It is with Marion's character that Hitchcock first introduces the notion of a split personality to the audience. Throughout the first part of the film, Marion's reflection is often noted in several mirrors and windows. In the car dealership Marion enters the bathroom in order to have privacy while counting her money. "Hitchcock, however, uses upper-camera angles and the convenient placing of a mirror to convey the sense of a lingering conscious mind that makes privacy impossible." (Filmguide 43)

The split personality theme reaches the height of its foreshadowing power as Marion battles both sides of her conscience while driving on an ominous and seemingly endless road toward the Bates Motel.
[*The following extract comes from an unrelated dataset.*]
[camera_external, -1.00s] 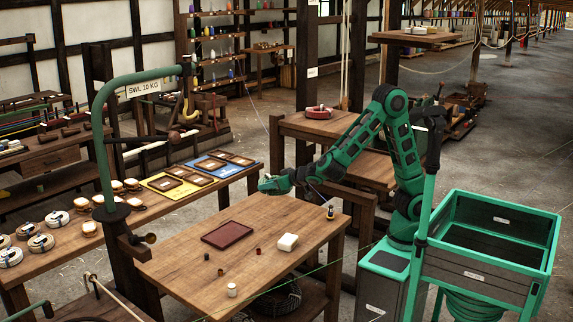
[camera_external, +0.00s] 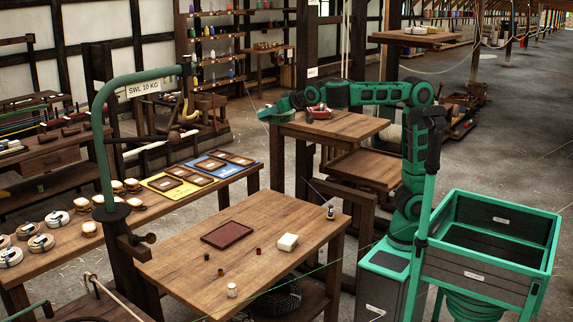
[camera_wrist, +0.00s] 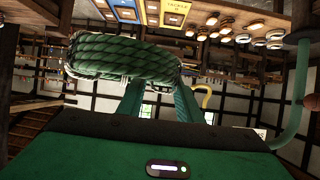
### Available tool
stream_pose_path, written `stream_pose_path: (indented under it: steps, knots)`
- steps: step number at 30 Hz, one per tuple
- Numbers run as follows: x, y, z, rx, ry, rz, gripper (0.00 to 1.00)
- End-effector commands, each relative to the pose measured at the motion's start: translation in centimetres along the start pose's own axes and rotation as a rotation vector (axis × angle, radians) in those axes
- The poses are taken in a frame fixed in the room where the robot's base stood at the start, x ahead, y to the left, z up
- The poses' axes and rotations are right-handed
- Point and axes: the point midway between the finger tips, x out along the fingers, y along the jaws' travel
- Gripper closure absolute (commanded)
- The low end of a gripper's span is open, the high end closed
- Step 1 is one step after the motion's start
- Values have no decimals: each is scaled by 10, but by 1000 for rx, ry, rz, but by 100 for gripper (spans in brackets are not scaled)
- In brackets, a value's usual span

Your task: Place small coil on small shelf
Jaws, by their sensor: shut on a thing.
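A small green rope coil (camera_wrist: 125,57) is held in my gripper (camera_wrist: 157,88) in the wrist view, its ring reaching out to the left beyond the fingers. In the external view my gripper (camera_external: 272,105) is raised beside the left edge of a wooden stand, with the coil (camera_external: 277,117) hanging at its end. The stand has an upper shelf (camera_external: 350,127) and a lower shelf (camera_external: 368,170). I cannot tell which is the small shelf.
A green crane post (camera_external: 105,150) stands at left.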

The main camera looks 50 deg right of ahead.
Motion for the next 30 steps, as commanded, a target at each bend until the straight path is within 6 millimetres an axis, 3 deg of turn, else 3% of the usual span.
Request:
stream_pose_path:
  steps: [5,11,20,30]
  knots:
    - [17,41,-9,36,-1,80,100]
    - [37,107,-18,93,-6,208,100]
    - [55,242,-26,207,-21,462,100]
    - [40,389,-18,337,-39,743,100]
"Marion wrestles with the voices of those that her crime and disappearance has affected while the audience is compelled to recognize as to why it can so easily identify with Marion despite her wrongful actions." (...At Work 85) As her journey comes to an end, the suspicion that Marion feels while at the motel is also felt by the audience. As Marion shudders while hearing Norman's mother yell at him, the audience's suspicions are heightened. Hitchcock has, at this point, made Marion a vital link between the audience and the plot.

The initial interaction between Marion and Norman Bates subtly and slowly sway the audience's sympathy from Marion to Norman. "Hitchcock compels the audience to identify with the quiet and...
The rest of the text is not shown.